S23C-2741
Synthetic inversions for density in the Earth’s interior from seismic waveform and geodetic data

Tuesday, 15 December 2015
Poster Hall (Moscone South)
Nienke Blom1, Christian Boehm2 and Andreas Fichtner2, (1)Utrecht University, Utrecht, 3584, Netherlands, (2)ETH Swiss Federal Institute of Technology Zurich, Zurich, Switzerland
Abstract:
Density plays an important role in the Earth’s interior. On one hand, it is the driving force behind convection; on the other, in imaging efforts, it serves to discriminate between thermal and compositional heterogeneities. Despite its importance, the Earth's 3D density structure remains difficult to infer from surface observations.
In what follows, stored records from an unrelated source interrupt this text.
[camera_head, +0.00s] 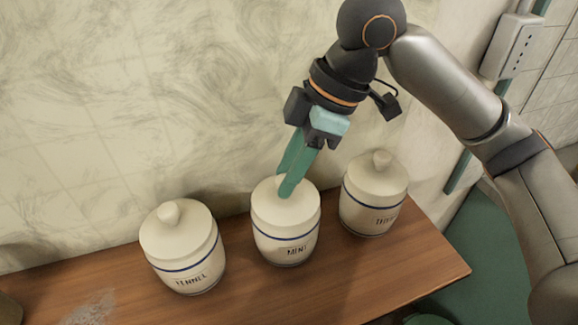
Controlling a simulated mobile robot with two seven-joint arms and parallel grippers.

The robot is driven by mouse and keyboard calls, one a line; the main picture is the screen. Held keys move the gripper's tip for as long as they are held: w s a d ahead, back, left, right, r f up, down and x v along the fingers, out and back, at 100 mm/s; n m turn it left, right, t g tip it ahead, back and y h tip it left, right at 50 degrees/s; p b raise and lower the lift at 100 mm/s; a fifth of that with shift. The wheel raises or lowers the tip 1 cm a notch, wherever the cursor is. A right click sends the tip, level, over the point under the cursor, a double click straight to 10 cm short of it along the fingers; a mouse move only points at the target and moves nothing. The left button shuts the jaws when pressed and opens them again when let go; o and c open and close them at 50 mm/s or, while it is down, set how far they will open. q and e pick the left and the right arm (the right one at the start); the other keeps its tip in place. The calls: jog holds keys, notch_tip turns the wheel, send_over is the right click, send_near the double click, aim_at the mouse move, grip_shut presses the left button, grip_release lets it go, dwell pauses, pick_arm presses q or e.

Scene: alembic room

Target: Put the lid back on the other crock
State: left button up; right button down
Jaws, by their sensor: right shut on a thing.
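Three cream crocks with a blue band stand in a row on the wooden shelf. The middle crock (287,247) is lettered "MINT", and a pale lid (302,205) lies over its mouth. My right gripper (285,190) reaches down from above with green fingers shut on this lid's knob, which the fingers mostly hide. I see no clear gap between lid and crock. The left crock (189,265), whose lettering looks like "FENNEL", wears a knobbed lid (172,226). The right crock (372,210) wears a knobbed lid (381,173) too; its lettering is hard to read. My left gripper is out of view.
The wooden shelf (420,275) has bare room in front of the crocks and at its right end. A marbled wall (150,100) stands close behind them. A dark rounded thing (8,308) shows at the lower left edge. A white wall box (512,47) hangs at the upper right.

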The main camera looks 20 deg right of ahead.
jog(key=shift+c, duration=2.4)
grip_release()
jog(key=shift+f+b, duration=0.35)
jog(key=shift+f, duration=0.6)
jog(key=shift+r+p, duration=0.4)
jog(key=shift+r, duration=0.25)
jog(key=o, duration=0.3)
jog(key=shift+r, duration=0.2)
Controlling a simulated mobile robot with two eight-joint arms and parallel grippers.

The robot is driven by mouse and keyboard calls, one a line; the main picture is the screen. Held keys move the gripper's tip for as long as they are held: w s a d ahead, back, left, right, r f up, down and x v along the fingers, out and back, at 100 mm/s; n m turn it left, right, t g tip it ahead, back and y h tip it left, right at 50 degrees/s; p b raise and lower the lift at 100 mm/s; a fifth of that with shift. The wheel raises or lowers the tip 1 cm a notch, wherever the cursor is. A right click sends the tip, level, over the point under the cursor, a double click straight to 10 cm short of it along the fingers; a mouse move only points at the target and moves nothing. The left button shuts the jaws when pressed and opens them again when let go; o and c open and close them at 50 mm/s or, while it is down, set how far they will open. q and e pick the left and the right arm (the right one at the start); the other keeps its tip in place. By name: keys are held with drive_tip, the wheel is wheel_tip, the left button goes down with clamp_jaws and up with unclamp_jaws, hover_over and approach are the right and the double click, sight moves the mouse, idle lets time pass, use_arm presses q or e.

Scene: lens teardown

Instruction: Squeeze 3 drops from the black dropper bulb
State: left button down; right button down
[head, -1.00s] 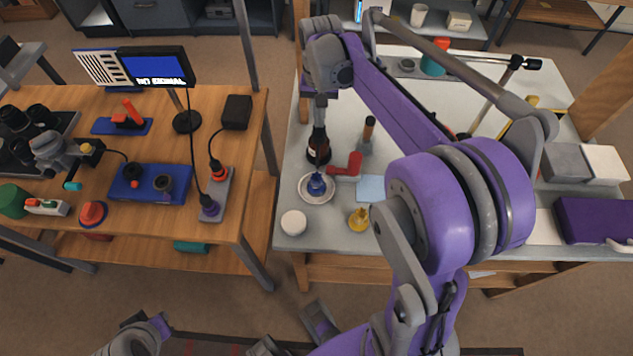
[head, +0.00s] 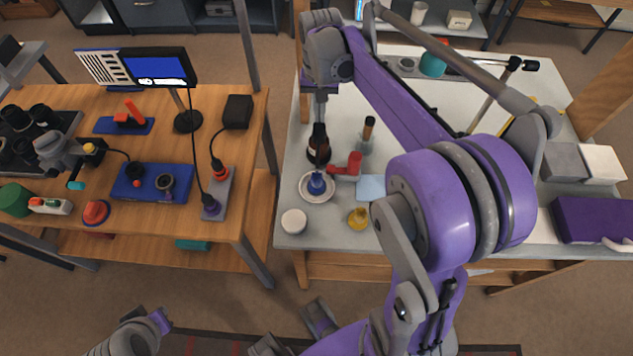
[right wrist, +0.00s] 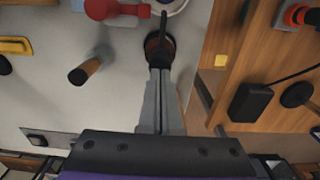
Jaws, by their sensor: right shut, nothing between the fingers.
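A dark amber bottle with a black top (head: 318,146), probably the one with the dropper bulb, stands on the grey bench. It also shows in the right wrist view (right wrist: 160,48). My right gripper (head: 321,112) points down at it, with its fingers (right wrist: 158,72) closed together and empty. The fingertips are at or just above the bottle's top; I cannot tell whether they touch it. A small blue object (head: 317,184) sits on a white dish (head: 304,193) in front of the bottle. My left gripper's fingers do not show.
A red object (head: 350,163), a brown-topped object (head: 367,130), a yellow bottle (head: 358,218) and a white round item (head: 293,222) stand close by. A pale blue pad (head: 371,188) lies beside them. A wooden bench (head: 255,190) with a display (head: 158,67) stands at left.

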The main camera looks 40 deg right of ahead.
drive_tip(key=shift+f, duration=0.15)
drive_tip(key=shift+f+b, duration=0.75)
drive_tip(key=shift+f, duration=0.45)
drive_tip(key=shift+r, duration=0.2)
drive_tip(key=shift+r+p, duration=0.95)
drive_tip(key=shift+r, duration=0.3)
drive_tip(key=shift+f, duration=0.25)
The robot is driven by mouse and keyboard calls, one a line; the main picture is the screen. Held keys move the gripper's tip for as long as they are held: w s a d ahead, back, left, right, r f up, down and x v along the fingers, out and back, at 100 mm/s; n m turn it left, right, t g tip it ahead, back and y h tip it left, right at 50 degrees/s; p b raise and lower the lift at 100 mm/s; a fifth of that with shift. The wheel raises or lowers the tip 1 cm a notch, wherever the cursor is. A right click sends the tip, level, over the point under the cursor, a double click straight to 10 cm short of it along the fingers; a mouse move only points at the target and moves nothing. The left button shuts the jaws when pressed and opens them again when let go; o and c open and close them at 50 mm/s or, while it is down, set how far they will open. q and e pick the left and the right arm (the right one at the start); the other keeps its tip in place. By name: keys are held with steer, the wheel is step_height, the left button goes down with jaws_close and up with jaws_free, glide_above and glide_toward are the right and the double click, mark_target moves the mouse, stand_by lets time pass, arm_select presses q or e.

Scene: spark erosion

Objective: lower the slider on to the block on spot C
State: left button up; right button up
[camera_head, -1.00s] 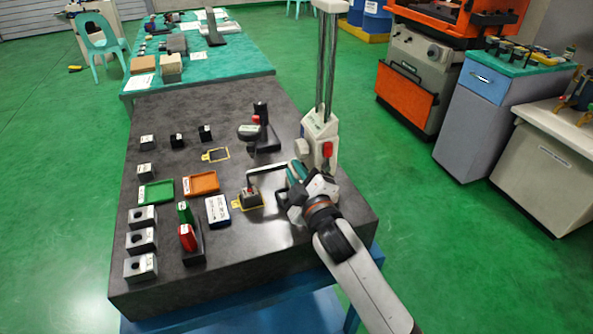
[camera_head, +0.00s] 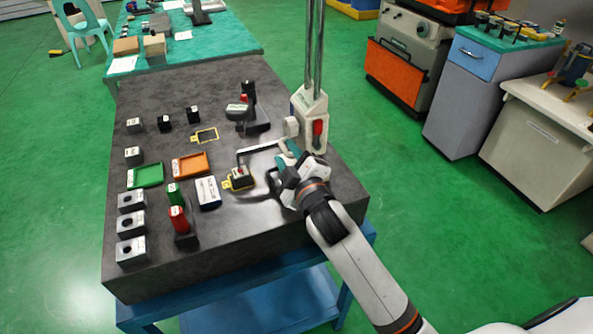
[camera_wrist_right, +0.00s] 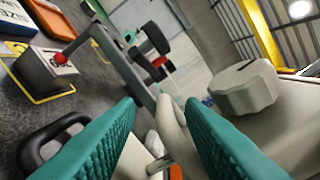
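A measuring stand with a tall metal column carries a cream slider (camera_head: 308,118) at the right of the dark table. A thin grey arm (camera_head: 257,149) reaches left from near my right gripper and ends over a small grey block (camera_head: 242,178). The block sits on a yellow-outlined spot (camera_head: 226,185); its letter is unreadable. A red ball tip (camera_wrist_right: 62,59) is at the block's top; contact cannot be told. My right gripper (camera_wrist_right: 163,104) has its teal fingers apart on either side of a cream bar, with a gap at the left finger. My left gripper is out of view.
A black gauge stand (camera_head: 250,110) and an empty yellow-outlined spot (camera_head: 206,135) lie behind the block. Green (camera_head: 146,175) and orange (camera_head: 190,166) trays, a white-blue box (camera_head: 208,192) and several grey blocks stand to the left. The table front is clear.

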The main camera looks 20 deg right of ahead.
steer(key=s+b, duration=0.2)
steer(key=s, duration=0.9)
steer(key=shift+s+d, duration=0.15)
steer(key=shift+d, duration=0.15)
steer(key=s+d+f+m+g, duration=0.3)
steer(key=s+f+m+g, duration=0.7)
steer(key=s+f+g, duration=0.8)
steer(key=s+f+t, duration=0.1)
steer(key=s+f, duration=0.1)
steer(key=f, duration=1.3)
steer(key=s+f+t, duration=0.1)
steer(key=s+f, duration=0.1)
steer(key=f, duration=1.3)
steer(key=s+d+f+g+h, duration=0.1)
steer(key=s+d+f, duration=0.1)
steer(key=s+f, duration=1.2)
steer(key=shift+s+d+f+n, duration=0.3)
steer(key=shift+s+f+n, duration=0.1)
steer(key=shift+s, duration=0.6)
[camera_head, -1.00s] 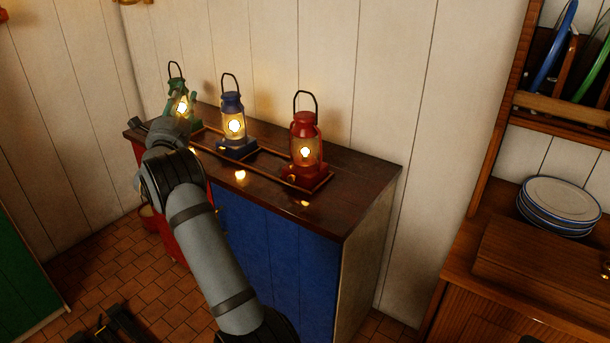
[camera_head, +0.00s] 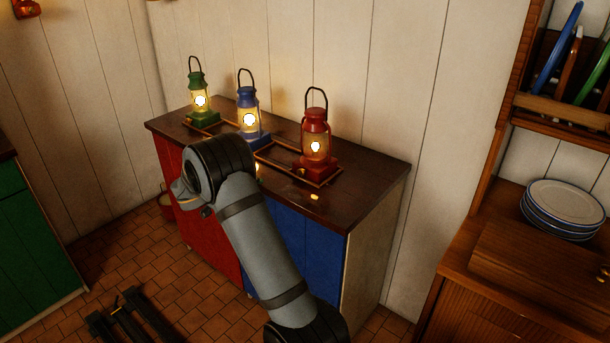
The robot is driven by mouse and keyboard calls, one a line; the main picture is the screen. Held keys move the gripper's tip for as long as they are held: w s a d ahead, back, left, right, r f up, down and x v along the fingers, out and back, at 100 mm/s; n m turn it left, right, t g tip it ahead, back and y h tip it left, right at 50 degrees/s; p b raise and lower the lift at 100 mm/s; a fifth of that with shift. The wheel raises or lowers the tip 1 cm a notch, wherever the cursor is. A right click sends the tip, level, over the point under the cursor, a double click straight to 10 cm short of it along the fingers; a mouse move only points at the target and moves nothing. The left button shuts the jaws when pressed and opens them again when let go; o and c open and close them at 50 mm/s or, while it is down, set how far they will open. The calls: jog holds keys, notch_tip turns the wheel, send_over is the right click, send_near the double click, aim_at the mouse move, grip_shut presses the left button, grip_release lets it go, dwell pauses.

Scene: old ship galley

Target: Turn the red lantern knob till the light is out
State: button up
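The red lantern (camera_head: 316,129) stands upright at the right end of the row on the cabinet top, its handle raised. Its light is lit and glows pale yellow behind the glass. A small round shape on the left front of its red base (camera_head: 322,166) may be the knob; it is too small to tell which way it is turned. My arm rises from the bottom and bends in front of the cabinet, left of and below the red lantern. Nothing of mine touches the red lantern in view.
A blue lantern (camera_head: 248,112) and a green lantern (camera_head: 200,94), both lit, stand to the left. Low rails surround the lantern bases. The cabinet's dark top (camera_head: 372,170) is clear right of the red lantern. Stacked plates (camera_head: 563,205) sit on a wooden dresser (camera_head: 520,260) at right.

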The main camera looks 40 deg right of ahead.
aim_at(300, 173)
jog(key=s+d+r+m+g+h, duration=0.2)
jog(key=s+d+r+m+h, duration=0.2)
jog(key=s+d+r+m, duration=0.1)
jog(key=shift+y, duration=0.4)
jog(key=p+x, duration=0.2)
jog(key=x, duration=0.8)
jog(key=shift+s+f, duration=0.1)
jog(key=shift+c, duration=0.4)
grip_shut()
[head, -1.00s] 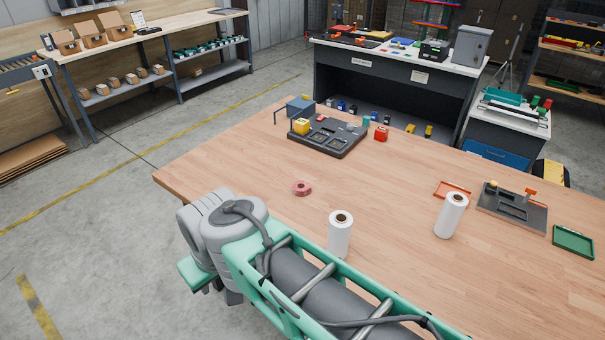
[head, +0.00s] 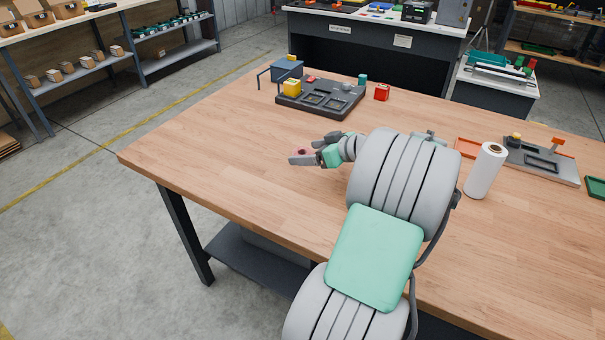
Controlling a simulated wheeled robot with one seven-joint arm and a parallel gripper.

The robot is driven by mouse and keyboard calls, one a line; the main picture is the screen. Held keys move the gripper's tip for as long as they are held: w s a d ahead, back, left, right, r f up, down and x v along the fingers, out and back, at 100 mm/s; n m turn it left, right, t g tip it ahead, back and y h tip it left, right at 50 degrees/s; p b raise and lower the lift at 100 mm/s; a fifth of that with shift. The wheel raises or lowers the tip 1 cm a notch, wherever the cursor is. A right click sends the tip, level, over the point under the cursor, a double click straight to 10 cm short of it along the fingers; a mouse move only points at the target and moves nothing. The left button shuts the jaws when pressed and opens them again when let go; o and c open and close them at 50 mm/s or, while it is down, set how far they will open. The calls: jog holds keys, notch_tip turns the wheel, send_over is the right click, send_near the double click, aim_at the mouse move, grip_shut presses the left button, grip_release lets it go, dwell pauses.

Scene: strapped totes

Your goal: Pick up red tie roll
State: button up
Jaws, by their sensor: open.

Gravity measurements, for instance, are sensitive to density but suffer from inherent and strong non-uniqueness. The travel times of seismic body and surface waves are only weakly sensitive to density, and trade-offs with velocity structure are often large.

New opportunities for the recovery of density in the Earth may arise from recently developed full-waveform inversion methods that go beyond traditional traveltime tomography.

In this study, we assess to which extent, and in which way, full-waveform inversion can be combined with gravity and other geodetic measurements to better constrain global-scale density structure. To this end, we perform synthetic tests in 2D in which we systematically assess the effect on density recovery of different (joint) inversion schemes, types of data used and constraints applied.

Our synthetic inversions are based on numerical wave propagation and adjoint techniques to compute seismic Fréchet sensitivity kernels, which are combined with synthetic gravity data to drive gradient-based optimisation schemes. Additional constraints such as a predefined velocity structure, or Earth’s mass and inertia tensor, may be imposed using a projected descent scheme.